Ela também é clara sobre suas opiniões sobre Trump.
“Ele julgava tudo da perspectiva do empresário do ramo imobiliário que havia sido antes de entrar na política”, escreve ela no livro, que foi concluído antes da reeleição do republicano. “Cada pedaço de terra só podia ser vendido uma vez, e se ele não o conseguisse, outra pessoa o faria. Era assim que ele via o mundo.”
Ao mesmo tempo, ela sentiu naquela reunião de março de 2017 que Trump queria que gostassem dele. “Nós conversamos em dois níveis diferentes. Trump em um nível emocional, eu em um nível factual”, escreve Merkel.

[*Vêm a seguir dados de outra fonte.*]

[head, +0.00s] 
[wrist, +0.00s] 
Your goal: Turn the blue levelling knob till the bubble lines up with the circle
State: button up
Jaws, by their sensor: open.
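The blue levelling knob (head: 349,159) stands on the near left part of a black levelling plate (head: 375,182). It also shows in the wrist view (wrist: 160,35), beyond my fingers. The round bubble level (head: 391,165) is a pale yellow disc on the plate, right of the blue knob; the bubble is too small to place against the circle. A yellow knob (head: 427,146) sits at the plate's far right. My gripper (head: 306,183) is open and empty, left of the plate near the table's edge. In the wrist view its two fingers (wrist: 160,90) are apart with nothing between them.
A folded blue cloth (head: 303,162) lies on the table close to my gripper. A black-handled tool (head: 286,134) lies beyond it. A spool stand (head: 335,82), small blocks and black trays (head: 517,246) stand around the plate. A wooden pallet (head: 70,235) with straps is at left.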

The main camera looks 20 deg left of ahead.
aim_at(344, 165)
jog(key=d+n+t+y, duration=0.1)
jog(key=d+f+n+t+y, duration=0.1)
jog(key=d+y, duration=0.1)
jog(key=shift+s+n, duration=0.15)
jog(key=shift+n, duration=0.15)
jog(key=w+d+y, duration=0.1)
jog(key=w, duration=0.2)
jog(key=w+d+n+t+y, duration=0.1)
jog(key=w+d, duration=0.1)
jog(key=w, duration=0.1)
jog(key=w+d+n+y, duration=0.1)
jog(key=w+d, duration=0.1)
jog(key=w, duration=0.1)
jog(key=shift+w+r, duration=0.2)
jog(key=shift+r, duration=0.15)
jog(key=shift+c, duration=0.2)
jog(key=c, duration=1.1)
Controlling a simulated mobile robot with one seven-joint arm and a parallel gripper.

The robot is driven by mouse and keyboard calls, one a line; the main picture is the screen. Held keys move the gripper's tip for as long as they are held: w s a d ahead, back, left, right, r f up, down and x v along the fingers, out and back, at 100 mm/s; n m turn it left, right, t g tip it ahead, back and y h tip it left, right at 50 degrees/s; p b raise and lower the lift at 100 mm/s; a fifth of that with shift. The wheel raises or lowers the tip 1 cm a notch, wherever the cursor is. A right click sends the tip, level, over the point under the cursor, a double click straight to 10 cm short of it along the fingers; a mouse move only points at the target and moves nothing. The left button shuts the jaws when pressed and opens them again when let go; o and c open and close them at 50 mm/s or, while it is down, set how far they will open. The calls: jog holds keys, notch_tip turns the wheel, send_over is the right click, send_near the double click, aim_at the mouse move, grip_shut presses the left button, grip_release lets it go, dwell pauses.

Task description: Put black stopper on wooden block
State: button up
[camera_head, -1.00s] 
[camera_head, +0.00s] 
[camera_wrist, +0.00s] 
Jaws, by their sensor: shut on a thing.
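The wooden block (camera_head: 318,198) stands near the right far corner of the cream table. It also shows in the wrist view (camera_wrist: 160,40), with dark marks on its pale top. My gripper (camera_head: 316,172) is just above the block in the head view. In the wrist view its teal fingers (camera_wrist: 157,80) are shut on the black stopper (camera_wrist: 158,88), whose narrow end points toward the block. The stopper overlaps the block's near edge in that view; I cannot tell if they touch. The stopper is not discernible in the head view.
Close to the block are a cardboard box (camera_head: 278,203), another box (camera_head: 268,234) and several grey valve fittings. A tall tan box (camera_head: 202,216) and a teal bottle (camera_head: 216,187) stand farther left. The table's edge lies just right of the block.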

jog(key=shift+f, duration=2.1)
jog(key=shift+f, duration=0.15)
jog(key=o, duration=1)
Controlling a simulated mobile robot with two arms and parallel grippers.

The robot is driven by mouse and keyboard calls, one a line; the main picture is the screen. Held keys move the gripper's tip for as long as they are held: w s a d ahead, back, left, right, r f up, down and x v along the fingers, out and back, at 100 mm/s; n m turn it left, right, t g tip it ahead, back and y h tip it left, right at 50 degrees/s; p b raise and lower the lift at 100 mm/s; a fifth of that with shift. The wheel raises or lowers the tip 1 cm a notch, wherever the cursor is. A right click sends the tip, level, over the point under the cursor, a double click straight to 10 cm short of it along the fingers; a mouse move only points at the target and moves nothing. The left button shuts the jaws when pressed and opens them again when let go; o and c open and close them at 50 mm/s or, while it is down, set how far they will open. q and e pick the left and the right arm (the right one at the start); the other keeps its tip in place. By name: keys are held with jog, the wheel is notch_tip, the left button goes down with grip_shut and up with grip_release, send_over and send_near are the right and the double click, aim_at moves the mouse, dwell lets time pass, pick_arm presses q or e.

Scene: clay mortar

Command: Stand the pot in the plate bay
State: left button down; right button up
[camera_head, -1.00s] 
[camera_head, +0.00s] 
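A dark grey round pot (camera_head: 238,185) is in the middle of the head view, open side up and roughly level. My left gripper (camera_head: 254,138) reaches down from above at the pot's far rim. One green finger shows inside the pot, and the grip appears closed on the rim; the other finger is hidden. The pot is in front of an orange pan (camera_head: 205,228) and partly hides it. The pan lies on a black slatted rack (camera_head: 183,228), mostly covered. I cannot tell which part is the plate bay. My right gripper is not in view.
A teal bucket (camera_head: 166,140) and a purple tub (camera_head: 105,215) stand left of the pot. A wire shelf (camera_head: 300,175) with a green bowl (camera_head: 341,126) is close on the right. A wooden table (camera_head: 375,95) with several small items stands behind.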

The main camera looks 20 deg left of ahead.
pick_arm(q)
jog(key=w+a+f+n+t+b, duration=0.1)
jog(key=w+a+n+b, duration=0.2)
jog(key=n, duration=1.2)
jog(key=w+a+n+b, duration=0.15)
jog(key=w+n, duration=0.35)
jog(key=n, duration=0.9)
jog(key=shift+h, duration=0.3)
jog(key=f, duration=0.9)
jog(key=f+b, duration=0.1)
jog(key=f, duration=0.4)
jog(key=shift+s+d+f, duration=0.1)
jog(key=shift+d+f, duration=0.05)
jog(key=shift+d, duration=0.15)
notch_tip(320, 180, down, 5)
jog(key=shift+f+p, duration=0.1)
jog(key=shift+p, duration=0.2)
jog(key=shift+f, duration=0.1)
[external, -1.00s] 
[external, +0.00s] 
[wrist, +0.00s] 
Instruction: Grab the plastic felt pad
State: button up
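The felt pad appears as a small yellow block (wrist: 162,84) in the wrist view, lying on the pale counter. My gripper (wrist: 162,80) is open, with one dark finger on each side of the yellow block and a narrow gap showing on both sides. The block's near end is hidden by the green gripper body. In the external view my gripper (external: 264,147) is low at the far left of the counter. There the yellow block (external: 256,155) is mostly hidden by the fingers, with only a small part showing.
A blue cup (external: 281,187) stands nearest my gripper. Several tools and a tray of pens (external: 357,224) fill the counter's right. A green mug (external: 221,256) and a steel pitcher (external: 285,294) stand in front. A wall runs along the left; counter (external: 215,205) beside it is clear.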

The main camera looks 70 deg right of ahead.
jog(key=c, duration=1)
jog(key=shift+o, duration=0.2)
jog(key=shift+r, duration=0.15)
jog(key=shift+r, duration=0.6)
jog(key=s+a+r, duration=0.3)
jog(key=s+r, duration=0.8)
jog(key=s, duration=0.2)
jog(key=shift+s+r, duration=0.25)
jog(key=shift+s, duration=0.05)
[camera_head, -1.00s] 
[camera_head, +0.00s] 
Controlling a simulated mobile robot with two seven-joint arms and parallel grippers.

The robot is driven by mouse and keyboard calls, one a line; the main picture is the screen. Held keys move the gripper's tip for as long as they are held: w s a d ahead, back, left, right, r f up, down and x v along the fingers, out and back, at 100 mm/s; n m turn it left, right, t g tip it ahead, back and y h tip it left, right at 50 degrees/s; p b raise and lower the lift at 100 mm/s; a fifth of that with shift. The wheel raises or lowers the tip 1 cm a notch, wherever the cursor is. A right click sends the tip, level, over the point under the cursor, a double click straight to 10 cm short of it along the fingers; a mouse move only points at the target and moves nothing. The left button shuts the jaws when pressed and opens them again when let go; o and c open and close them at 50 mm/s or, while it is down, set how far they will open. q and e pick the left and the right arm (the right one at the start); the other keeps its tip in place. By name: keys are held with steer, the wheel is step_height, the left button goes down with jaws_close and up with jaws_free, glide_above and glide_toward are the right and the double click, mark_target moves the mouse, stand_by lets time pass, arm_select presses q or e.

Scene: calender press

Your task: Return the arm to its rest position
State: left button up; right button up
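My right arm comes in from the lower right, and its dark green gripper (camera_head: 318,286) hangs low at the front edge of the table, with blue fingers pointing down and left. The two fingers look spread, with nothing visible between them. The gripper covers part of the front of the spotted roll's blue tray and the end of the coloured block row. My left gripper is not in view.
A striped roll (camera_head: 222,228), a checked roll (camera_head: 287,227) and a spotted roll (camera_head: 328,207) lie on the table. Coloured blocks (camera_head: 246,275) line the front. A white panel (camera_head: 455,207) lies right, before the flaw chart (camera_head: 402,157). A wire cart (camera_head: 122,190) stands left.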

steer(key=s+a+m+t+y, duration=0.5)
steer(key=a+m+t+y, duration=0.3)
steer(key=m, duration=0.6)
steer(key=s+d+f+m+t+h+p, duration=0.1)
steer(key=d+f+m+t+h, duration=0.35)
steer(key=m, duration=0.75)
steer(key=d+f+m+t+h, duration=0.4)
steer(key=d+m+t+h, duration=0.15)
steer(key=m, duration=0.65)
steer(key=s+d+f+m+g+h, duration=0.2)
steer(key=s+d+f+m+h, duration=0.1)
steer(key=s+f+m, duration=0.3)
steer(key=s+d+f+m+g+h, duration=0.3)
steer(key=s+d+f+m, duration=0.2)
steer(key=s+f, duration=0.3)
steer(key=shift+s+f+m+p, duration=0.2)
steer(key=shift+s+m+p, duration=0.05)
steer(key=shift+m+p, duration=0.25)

Ele não compartilhava sua convicção de que a cooperação poderia beneficiar a todos. “Ele acreditava que todos os países estavam em competição uns com os outros, em que o sucesso de um era o fracasso do outro”, escreve ela. “Ele não acreditava que a prosperidade de todos poderia ser aumentada através da cooperação.”
A alemã afirma ainda que Trump estava fascinado por Putin, o que depois ela entendeu ser uma tendência para além do russo. “Ele estava claramente muito fascinado com o presidente russo. Nos anos seguintes, tive a impressão de que era atraído por políticos com tendências autocráticas e ditatoriais.”
Merkel descarta Putin como “alguém que estava sempre de guarda para não ser tratado mal, e sempre pronto para distribuir punições, incluindo o uso de jogos de poder com um cachorro e fazer os outros esperarem” —uma referência ao episódio em que Putin levou um grande cão labrador preto a uma reunião em 2007 com Merkel, que tem medo de cães.
“Você poderia achar tudo isso infantil, repreensível. Poderia balançar a cabeça [desaprovando] isso”, ela escreve. “Mas isso não fez a Rússia desaparecer do mapa”, diz ela, que avalia que o país governado por Putin continua sendo “um fator geopolítico indispensável.”